Down Imaging is a verification tool. When Side Imaging flags something at the edge of a sweep and you want a cleaner look, you turn the boat, idle directly over the contact, and read it on Down Imaging. The detail you get from directly above usually settles whether you are looking at a snag, debris, or something worth sending divers to.
Side Imaging
Side Imaging is the search channel. Two high-frequency beams angle out from either side of the transducer and the boat's forward motion stitches a wide image of the bottom together pass by pass. A single line of travel can cover a swath measured in hundreds of feet. That is the geometry that makes a real area search possible inside an operational window.
When to use side imaging is the easiest question on this list.
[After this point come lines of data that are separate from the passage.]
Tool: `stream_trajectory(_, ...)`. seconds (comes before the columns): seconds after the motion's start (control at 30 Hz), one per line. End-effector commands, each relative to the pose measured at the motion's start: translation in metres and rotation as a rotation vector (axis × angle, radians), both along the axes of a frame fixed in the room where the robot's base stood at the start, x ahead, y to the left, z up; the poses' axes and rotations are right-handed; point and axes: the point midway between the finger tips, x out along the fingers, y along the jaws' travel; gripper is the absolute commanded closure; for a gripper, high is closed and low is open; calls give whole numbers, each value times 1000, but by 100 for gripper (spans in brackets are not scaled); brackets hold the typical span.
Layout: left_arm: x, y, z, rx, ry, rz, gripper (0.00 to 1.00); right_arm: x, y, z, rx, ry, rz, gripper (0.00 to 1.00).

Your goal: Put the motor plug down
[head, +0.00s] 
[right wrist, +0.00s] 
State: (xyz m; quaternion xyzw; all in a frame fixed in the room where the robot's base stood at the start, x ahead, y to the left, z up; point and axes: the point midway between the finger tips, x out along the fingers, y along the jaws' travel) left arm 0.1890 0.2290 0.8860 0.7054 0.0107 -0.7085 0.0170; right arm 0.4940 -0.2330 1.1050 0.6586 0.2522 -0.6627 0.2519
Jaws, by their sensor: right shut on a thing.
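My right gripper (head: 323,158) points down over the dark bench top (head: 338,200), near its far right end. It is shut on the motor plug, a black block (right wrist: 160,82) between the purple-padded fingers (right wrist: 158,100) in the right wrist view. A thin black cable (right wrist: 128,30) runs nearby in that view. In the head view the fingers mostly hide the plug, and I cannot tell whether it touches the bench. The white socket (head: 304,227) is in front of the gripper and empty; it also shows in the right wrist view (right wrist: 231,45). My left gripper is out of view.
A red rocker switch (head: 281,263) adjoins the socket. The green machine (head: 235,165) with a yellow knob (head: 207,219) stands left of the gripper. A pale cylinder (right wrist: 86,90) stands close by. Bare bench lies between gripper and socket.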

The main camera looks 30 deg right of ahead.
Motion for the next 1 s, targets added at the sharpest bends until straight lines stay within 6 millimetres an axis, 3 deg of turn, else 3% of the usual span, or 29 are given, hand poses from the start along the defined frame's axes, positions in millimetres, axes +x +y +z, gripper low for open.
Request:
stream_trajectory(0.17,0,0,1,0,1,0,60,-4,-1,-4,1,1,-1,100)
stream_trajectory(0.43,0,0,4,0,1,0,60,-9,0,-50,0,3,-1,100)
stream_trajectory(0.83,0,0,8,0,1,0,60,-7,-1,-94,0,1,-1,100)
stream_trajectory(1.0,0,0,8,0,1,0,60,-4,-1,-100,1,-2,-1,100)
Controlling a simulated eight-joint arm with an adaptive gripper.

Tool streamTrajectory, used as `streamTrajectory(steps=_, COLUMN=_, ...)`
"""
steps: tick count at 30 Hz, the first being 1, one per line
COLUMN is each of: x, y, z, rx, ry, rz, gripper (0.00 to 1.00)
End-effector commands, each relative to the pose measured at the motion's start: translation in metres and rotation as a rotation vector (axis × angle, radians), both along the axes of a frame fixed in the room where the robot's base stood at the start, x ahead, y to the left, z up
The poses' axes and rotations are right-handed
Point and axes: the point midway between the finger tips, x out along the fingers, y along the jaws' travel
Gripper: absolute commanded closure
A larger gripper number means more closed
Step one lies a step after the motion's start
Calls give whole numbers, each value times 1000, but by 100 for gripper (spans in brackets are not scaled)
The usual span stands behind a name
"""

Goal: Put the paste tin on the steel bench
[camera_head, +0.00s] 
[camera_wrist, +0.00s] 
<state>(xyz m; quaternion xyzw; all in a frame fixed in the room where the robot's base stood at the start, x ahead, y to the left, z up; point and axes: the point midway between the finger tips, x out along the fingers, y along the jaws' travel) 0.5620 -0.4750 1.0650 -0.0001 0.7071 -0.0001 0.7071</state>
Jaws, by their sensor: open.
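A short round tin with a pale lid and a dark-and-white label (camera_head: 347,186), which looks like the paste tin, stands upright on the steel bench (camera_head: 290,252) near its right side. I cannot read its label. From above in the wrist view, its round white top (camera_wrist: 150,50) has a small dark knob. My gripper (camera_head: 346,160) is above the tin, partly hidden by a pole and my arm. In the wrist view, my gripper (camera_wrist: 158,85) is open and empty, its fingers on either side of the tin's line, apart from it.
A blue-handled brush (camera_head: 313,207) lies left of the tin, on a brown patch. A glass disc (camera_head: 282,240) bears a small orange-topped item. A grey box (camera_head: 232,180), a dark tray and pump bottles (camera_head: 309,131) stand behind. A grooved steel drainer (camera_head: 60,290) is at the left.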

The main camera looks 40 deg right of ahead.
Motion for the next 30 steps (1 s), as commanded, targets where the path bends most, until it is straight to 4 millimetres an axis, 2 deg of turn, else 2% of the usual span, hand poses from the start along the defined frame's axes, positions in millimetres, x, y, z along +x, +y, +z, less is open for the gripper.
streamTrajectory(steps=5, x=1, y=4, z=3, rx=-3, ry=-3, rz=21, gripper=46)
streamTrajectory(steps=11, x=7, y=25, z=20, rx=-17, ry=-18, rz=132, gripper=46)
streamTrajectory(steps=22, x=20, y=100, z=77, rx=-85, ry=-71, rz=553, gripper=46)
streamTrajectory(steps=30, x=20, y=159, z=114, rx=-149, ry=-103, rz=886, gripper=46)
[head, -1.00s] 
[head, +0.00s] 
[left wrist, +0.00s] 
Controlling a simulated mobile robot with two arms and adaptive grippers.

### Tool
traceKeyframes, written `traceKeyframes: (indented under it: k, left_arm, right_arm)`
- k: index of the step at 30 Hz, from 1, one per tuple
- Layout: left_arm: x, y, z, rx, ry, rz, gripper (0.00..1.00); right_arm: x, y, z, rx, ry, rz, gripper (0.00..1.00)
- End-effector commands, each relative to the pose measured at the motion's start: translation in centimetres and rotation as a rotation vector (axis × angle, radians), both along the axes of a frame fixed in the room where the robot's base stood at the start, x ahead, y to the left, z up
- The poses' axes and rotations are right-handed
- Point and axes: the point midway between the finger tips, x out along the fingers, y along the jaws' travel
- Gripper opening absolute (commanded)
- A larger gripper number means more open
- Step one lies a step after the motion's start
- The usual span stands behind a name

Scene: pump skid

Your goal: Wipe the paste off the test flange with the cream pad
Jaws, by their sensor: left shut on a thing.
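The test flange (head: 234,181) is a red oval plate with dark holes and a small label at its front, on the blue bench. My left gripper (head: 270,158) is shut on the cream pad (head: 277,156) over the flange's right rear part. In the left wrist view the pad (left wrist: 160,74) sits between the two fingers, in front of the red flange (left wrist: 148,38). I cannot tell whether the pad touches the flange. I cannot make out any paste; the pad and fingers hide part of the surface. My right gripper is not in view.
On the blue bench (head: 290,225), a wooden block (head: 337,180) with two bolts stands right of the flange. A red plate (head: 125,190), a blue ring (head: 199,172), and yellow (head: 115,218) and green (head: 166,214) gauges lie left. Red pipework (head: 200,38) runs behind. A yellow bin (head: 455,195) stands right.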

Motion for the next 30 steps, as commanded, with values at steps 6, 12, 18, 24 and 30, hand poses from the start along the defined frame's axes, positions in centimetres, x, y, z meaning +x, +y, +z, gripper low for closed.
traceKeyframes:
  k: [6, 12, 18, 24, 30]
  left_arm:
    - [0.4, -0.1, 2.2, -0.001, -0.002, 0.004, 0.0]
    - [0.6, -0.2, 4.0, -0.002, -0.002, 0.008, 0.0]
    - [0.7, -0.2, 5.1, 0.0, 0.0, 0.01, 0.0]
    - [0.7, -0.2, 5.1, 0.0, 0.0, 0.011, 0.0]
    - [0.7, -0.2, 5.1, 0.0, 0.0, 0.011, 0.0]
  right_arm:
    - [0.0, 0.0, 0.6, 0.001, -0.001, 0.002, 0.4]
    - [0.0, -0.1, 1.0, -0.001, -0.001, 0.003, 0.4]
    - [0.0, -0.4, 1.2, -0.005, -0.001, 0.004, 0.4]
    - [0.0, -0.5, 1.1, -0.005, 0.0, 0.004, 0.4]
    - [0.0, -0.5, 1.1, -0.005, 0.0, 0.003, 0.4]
Use it any time you are clearing ground.
Coverage math for a search pattern
Side imaging range underwater recovery numbers vary by unit, water depth, and frequency, but the working math is straightforward.
At typical recovery speeds of 1 to 3 mph and a side imaging range of about 80 feet per side, a single pass covers roughly 160 feet of bottom width. Slower speeds give you cleaner imagery because the ping density per linear foot of bottom is higher. Faster than 3 mph and you start to stretch the picture and miss small targets.
Your search pattern needs overlap. Plan 30 to 40 percent overlap between adjacent passes. So if your effective per-side range is 80 feet, your next parallel track should be no more than about 110 feet over from the last one, not 160. There is a reason for that overlap, and it is not a safety margin in the abstract.
Side Imaging has a known dead zone directly beneath the boat. The beams angle outward, which means the column of water and bottom immediately under the transducer is not imaged by Side Imaging at all. That center stripe is what 2D and Down Imaging cover. If you plan zero-overlap passes, anything sitting under the boat's track on pass one is invisible to Side Imaging until pass two covers that strip from the side. Overlap closes that gap. So does running Down Imaging or 2D in a split view while you sweep.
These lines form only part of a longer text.